Economic Empowerment: 10 Ways to maximize your money and make it work for you
Very excited for my first article in Blavity: read full one here: http://blavity.com/economic-empowerment-10-ways-to-maximize-your-money-and-make-it-work-for-you/
Michelle Obama. Oprah. Beyoncé. Rihanna. Gabrielle Union. Kerry Washington.
What do all of these women have in common (other than my obsession with their Instagram feeds)? They represent strength, independence, and beauty: All coveted in our modern day society. I could write about those qualities alone, but what I admire most about them is that none of these women were born with a golden spoon.
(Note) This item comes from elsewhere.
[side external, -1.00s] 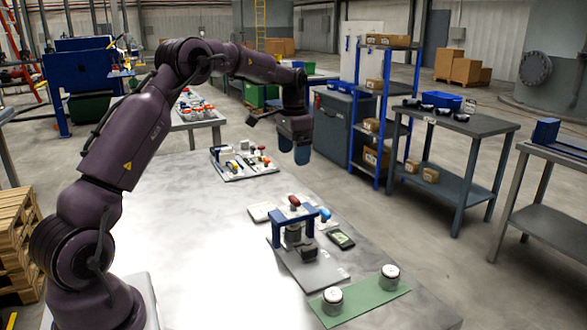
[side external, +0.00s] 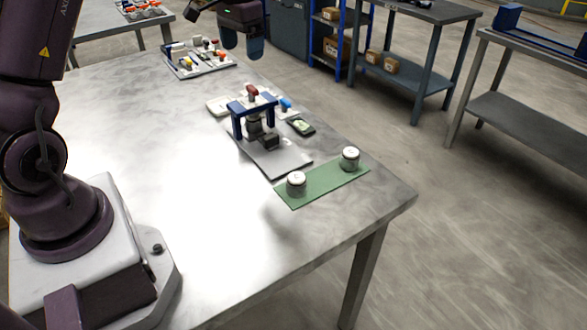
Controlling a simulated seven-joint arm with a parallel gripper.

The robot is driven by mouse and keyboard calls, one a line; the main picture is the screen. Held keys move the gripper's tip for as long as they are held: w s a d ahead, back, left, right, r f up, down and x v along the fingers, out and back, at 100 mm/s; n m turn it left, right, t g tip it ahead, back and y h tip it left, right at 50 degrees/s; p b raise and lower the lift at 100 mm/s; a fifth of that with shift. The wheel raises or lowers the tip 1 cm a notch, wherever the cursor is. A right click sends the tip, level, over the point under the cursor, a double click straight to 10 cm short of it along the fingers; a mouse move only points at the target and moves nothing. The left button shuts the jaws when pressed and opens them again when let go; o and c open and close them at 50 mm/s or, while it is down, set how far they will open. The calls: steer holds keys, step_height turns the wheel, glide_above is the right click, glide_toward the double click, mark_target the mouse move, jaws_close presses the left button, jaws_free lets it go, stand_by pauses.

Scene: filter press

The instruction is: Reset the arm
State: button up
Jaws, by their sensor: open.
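My gripper (side external: 243,48) hangs at the top of the side view, its blue fingers pointing down. It is open and appears empty, held above the table (side external: 130,130) near its far edge. It is apart from everything on the table. The filter press (side external: 255,118), a blue frame with a red top and a dark body, stands on a grey plate (side external: 284,160) to the right of and nearer than my gripper. The upper part of my arm is cut off by the top of the picture.
A green mat (side external: 322,185) carries two white-lidded jars, a left one (side external: 296,184) and a right one (side external: 349,158). A dark handheld device (side external: 301,126) lies beside the press. A tray (side external: 185,69) of small parts is at the back.

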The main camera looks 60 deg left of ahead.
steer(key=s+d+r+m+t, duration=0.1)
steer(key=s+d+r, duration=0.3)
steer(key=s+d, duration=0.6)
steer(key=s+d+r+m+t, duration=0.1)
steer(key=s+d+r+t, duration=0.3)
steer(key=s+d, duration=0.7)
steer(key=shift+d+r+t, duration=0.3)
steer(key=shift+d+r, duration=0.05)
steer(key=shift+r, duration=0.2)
They worked hard, paid their dues, and because of their financial literacy, they’re now in a position where their brand works for them and, in turn, brings in more money.
We all hear that “when you educate a girl, you educate a nation.” It’s so important for women to be our own Gladiators and take control of our money. Money allows us to have our own feeling of self-worth and independence. Here are 10 ways to gain control and get on the path to financial stability:
Whether virtual or physical, it’s great to take images of things that you aspire to have and put them in one place. I have a board on Pinterest that I use to capture anything from jewelry to homes I’d like to one day live in and vacations I’d like to go on…such as a 14-day safari to Tanzania. Update this board on a regular basis as your preferences will change over time. It will give you the motivation to strive more for what you want.
2. Create a financial roadmap
Just like with career goals, give yourself a 1 / 3 / 5 / 10-year plan. What kind of life do you see for yourself? Create a short- and long-term plan and constantly check back in to see if you’re on the right track. This is not a one-time shot, so re-adjust as your goals and needs change.
3. Take full account of your lifestyle
I’m originally from the East Coast, so when I planned on moving to California, I took salary into account but not the fact that CA has higher tax rates. I currently live in San Francisco, one of the most expensive cities in the US and also should have accounted for higher rent.
If you want to live in places such as SF or NYC, think about the day-to-day cost of living. If you’re in the city, chances are you might spend more on transportation, but if in the suburbs, you’ll probably need to buy a car. Weigh the pros and cons of each and decide what works for you.
Think you eat out two days a week but in reality it’s 4 or 5? Start tracking what you end up spending per month. You can use an excel spreadsheet, keep notes on your phone, or use apps such as Mint to log expenses. You can also look at credit card statements — many will break up expenses by type (restaurants, taxi, clothes, etc).
An ideal situation is to have three months savings tucked away in case you ever need it. Focus on how you can cut spending, and save at least 10% of your paycheck when possible.
5. Take advantage of workplace benefits
If you work for a company, chances are they offer benefits such as a 401k, tuition reimbursement, discounted food and merchandise, etc. Talk to your HR department to learn what these benefits are and how you can utilize them.
6. Start small
It can be overwhelming to think about all of this at once, so even beginning with one thing is a step in the right direction. For example, if you’re comfortable saving 5% vs 10% of your salary, that’s ok. Do it and start today rather than waiting for the ‘ideal’ moment, as that might take a lot longer.
7. Earn your splurges
We live in a society of “I want it now! I DESERVE this.” Although I admit to feeling this way sometimes, I remind myself that I should feel a sense of accomplishment before getting those shoes or that bracelet.
Give yourself a few rules, such as “If I save $__ over this next month then I can spend $__ on shoes.”
8. Talk to people you trust
Money is not a comfortable thing to talk about openly, so find your tribe. It can be your mom, sister, partner, colleagues at work or financial advisors, but make sure you are 100% comfortable with them. You could start an article club: It’s less commitment than a book club where you choose one article on a money topic each week that you can discuss over coffee, lunch, or a glass of wine (perhaps before Scandal comes on).
I live life by the one in, one out rule: When I buy a new shirt or dress, I donate one item from my closet. I’ve found that this curbs my spending. I need to think about whether I actually want to get rid of something before purchasing something else. Simplifying also means prioritizing, so choose your critical financial goals first and work your way down.
10. Forge your OWN path
Everyone approaches financial wellness with their own ideas, so at the end of the day do what’s right for YOU. Listen to others for best practices, but ultimately you should be your own cheerleader. Your goals are very personal to your beliefs and values, and that will reflect through your own decision making.